EXERCISE TASK —
Pull out from the material below all lines with "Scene".

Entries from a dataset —
*-*-*

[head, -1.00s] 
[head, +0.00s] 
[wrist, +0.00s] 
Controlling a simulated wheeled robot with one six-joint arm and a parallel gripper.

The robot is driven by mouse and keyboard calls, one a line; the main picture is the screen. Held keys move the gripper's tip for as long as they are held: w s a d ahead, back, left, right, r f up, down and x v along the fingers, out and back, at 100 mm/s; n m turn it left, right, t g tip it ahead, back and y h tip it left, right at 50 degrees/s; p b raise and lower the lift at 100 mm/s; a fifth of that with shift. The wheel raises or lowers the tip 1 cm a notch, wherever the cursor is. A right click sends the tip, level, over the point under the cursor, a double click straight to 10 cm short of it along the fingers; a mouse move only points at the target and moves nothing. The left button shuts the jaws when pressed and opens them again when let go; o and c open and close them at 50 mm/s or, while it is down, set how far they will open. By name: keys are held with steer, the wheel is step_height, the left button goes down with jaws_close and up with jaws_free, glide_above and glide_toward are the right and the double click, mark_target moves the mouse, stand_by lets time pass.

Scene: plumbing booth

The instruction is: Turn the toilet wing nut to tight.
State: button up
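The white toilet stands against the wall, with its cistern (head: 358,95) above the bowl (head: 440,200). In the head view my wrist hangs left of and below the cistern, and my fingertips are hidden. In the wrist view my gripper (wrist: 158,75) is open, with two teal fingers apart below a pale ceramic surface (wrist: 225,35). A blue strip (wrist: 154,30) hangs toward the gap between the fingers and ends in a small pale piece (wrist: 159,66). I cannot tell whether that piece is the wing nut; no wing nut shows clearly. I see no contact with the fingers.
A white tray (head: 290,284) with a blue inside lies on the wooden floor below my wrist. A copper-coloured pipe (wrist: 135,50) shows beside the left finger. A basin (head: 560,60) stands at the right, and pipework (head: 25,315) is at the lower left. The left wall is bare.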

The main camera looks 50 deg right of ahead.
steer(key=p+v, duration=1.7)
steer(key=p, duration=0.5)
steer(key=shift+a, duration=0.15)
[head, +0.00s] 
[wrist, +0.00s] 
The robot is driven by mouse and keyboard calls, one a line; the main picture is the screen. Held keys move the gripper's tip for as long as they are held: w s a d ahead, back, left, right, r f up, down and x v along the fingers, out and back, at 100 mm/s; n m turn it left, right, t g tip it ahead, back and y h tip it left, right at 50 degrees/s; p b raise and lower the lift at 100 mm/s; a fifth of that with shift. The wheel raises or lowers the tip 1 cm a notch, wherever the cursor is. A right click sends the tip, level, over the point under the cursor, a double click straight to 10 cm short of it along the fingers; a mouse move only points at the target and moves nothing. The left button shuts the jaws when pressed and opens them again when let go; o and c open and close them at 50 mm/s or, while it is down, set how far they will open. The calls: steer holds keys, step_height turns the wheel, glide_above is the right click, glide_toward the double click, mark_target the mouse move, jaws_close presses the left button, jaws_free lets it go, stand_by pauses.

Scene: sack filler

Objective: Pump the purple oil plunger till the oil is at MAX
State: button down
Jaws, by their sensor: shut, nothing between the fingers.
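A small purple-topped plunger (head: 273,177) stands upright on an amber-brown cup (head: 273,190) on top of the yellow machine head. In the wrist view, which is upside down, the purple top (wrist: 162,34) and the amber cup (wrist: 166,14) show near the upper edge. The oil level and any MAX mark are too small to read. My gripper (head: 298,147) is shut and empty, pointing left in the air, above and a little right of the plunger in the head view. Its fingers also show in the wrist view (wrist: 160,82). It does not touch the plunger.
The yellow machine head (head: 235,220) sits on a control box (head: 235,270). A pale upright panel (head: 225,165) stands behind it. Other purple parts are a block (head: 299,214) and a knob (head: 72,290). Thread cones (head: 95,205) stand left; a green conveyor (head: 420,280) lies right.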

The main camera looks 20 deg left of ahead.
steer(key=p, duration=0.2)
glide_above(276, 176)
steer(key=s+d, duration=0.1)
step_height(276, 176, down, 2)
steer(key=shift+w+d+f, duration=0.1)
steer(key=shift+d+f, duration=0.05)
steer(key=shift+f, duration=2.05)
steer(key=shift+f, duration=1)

*-*-*

FULL RESPONSE —
Scene: plumbing booth
Scene: sack filler

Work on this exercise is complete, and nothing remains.